When asked if he would embrace the idea of a female Orthodox rabbi, Cherlow answered that he would — if she were purely an educator.
The word “rabbi” has several layers of meaning, said Cherlow.
“Are we talking about a teacher, or a posek [legal expert], or a leader? I think that it’s very dynamic,” he said. For now, he said, emphasizing repeatedly that he means at this particular point in time, he feels there’s no place for women to be legal experts or leaders as it is currently not part of the Jewish tradition.
For now, he said, “The real revolution is that there are more and more women whose lectures are worth listening to.” These women he would freely call rabbi, he said.
“I don’t know what will be in the future,” said Cherlow. “Will things change? Probably yes.”
For some, the future is now
Speaking the day after the ceremony, Rabbi Naama Levitz Applbaum sighed and said, “I feel like I’m in an emotional hangover. It was a very emotional evening.”

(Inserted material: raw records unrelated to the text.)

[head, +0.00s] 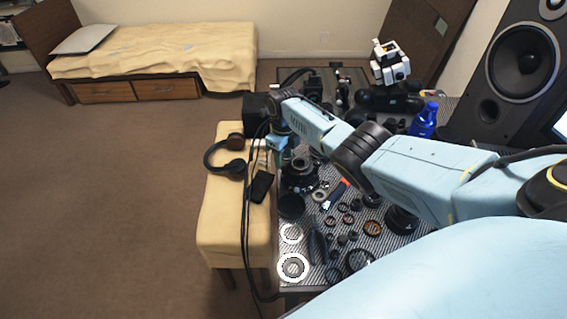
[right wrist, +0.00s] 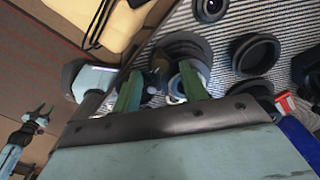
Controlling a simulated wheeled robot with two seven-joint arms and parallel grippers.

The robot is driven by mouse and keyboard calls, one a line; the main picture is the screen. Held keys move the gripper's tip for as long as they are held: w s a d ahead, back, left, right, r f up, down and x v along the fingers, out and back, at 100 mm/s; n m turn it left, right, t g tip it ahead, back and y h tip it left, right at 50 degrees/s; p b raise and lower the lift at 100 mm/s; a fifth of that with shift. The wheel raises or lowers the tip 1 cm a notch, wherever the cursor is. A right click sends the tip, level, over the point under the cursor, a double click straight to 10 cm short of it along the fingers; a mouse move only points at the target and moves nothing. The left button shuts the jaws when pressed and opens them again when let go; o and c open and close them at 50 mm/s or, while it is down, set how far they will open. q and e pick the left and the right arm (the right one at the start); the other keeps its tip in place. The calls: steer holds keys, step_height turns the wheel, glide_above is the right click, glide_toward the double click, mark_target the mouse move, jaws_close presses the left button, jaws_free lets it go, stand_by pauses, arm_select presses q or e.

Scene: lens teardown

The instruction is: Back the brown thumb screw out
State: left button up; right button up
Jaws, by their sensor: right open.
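My right gripper (head: 287,158) points down at the dark lens assembly (head: 299,178) on the striped work mat. In the right wrist view the right gripper (right wrist: 161,72) is open, its two green fingers apart beside the dark round lens parts (right wrist: 183,48).
Several dark rings and small parts lie on the striped mat (head: 322,213). White rings (head: 293,268) lie at its near left corner. An orange-tipped tool (head: 337,193) lies close to the lens. A yellow bench (head: 228,225) with headphones (head: 224,155) stands left. A blue bottle (head: 424,120) stands behind my right arm.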

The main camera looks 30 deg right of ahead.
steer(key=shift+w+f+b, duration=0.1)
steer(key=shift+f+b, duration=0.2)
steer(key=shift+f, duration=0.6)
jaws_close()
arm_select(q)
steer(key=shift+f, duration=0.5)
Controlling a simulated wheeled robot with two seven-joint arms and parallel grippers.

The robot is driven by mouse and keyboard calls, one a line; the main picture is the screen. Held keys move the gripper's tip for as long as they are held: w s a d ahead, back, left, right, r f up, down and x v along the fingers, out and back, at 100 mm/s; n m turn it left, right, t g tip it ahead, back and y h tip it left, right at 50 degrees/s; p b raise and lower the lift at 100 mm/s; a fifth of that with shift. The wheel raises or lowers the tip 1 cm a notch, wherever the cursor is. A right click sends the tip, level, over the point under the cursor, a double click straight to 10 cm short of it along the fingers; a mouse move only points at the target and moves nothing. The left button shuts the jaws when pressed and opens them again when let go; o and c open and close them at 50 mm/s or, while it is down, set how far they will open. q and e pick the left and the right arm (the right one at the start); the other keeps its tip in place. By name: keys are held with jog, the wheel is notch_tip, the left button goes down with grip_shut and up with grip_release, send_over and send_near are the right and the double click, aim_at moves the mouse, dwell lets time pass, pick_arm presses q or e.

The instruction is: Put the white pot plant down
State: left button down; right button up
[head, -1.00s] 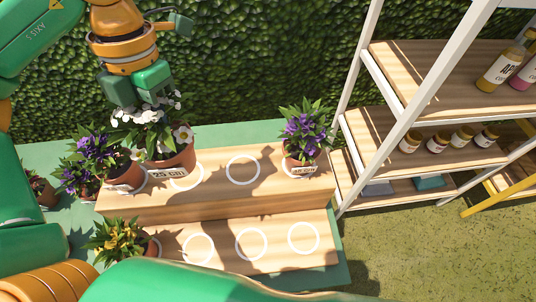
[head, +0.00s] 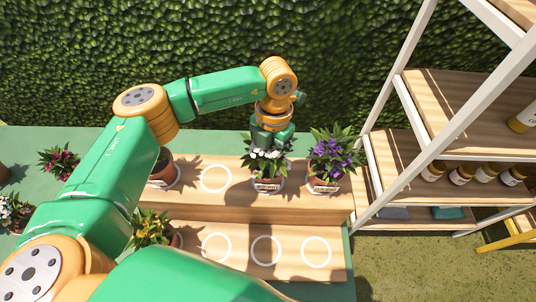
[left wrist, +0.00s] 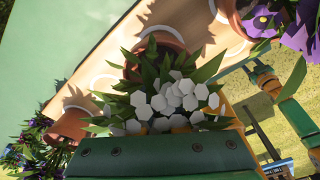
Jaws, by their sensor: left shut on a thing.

The mother of three grew up in an ultra-Orthodox household, but in time drifted to a much more liberal Judaism. Although she began her rabbinical studies at the Israeli Conservative movement’s Schechter Institute, she quickly saw that it wasn’t a good fit for her.
“I was looking for a rav to study with,” said Levitz Applbaum, referring to a mentor who is expert in legal and spiritual Judaism.
The newly ordained Landes student would not define herself as Orthodox.
“I haven’t considered myself within the folds of mainstream Orthodoxy for a long time and I have no expectation to dive back in. I see myself on the fringes of Orthodoxy or post-denominational,” said the educator and prayer leader.
‘I do what I believe in’
A founder of Jerusalem’s egalitarian Sod Siach minyan, the seventh-generation Israeli said that the fact that the prayer group is not connected to any denomination enables people from different backgrounds — from yeshiva students in Otniel and Maale Gilboa to the children of Reform rabbis — to feel comfortable there.
“The expectation is that they’re fluent in prayer. If they’re not, they’ll get there,” she said.
“I don’t think my struggle is to prove what I do as Orthodoxy. I’m not at that stage any more — I do what I believe in,” she said.